Seit dem Beinahe-Zusammenstoß der Supermächte in der Kubakrise von 1962 wurden ergänzend aber erste Schritte zur gemeinsamen Rüstungskontrolle gemacht. Die KSZE wurde 1973 eingerichtet und erlaubte den Europäern gewisse eigenständige Abrüstungsinitiativen mit der Sowjetunion. Hinzu kam die seit 1979 wachsende Friedensbewegung, die den innenpolitischen Druck zu Abrüstungsvereinbarungen vor allem in Westeuropa und den USA verstärkte. Mit Gorbatschows Angeboten gelang 1986 in Reykjavik ein Durchbruch zum vollständigen Rückzug aller Mittelstreckenraketen aus Europa, der eine Reihe Folgeverträge nach sich zog.
Unterhalb der Atomkriegsschwelle fanden jedoch zwischen 1945 und 1990 laufend sogenannte konventionelle Kriege vor allem in Ländern der so genannten Dritten Welt statt. Eine Reihe davon waren Stellvertreterkriege, z.B. der Koreakrieg (1950 bis 1953), der Vietnamkrieg (1964-1975) sowie zahlreiche Konflikte in Afrika und Lateinamerika. Dort verhinderte der Blockgegensatz des Kalten Krieges und das gegenseitige Abstecken von Einflusszonen der Supermächte häufig regionale Konfliktlösungen und begünstigte verlängerte Bürgerkriege mit vom Ausland finanzierten Guerillakämpfern.
Tendenzen seit 1990
Mit dem Zusammenbruch der Sowjetunion 1990 endete der Kalte Krieg vorläufig. Entgegen vielfachen Erwartungen löste ihn jedoch keine Ära der allgemeinen Abrüstung und friedlichen Konfliktlösung ab. Zwar hat sich die Gesamtzahl der Kriege eines Zeitabschnitts (nämlich?) seit 1992 halbiert; jedoch kam es zu neuen „heißen“ Kriegen, die nun auch im Westen zunehmend wieder als erlaubtes Mittel zum Erreichen politischer Ziele angesehen werden.

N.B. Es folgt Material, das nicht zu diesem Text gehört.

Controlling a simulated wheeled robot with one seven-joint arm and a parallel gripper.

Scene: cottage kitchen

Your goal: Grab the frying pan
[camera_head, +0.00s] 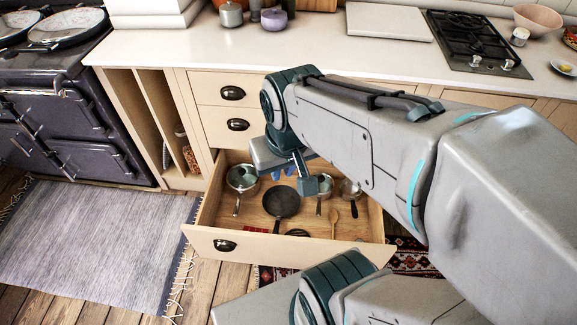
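The dark frying pan (281,202) lies flat in the open drawer (290,247). Its round body shows near the drawer's middle, and its handle points toward the drawer front. My gripper (283,171) is above the back part of the drawer, just behind the pan in the picture. The pan appears free of it. Small blue parts show at its lower end, but my arm covers much of it.
A stove (60,110) is at the left. My arm fills the right side.

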Die UNO nahm ihre kriegsvermeidende Rolle nicht immer wahr, sondern legitimierte einige militärische Eingriffe, die zuvor als illegale Angriffskrieg galten. Sie wurden nun als legitime Mittel zur Durchsetzung von Menschenrechten oder als Prävention gegen tatsächliche oder vermutete Rüstungspläne und Angriffsabsichten des Gegners begründet und notfalls auch ohne UN-Mandat geführt. Durch dieses Schaffen neuer Fakten veränderte sich die Auslegung des geltenden Völkerrechts: Das Prinzip der Nichteinmischung in die Angelegenheiten fremder Staaten wird immer öfter aufgegeben.
Offenbar wird – zumindest in der westlichen Welt – die Vorstellung von Krieg als Kampf „Staat gegen Staat“ oder „Volk gegen Volk“ allmählich abgelöst von der Idee, dass Kriege eine Art Polizeiaktion der Weltgemeinschaft gegen aus den Regeln ausscherende Mitglieder sind oder sein sollten. Dabei besteht jedoch über die Auslegung der Regelverletzung, die einen Krieg rechtfertigen kann, bisher in der UNO keine Einigkeit. Das dort bisher zur Feststellung legitimer Selbstverteidigung gültige Verfahren im UN-Sicherheitsrat wurde zuletzt 2003 von der einzigen verbliebenen Supermacht, den USA, unterlaufen und missachtet. Damit wurde die Allgemeingültigkeit des Völkerrechts erneut in Frage gestellt.
Die Unzulänglichkeit der bisherigen völkerrechtlichen Kriterien, Entscheidungs- und Kontrollmechanismen wird zunehmend erkannt: etwa gegenüber ethnischen Völkermorden ohne offenkundige staatliche Lenkung, neueren asymetrischen Konflikten; sich auflösenden oder mit Privatarmeen verbindenden Staatsgebilden, der Strategie der „preemptive strikes“ (vorbeugenden Entwaffnung) und dem internationalen Waffenhandel. So hat die UNO bisher weder die Überprüfung der tatsächlichen Kriegsgründe noch die Kontrolle der Waffentechnologie noch die Einhaltung von Abkommen zur Ächtung und Nichtverbreitung von ABC-Waffen wirksam geleistet.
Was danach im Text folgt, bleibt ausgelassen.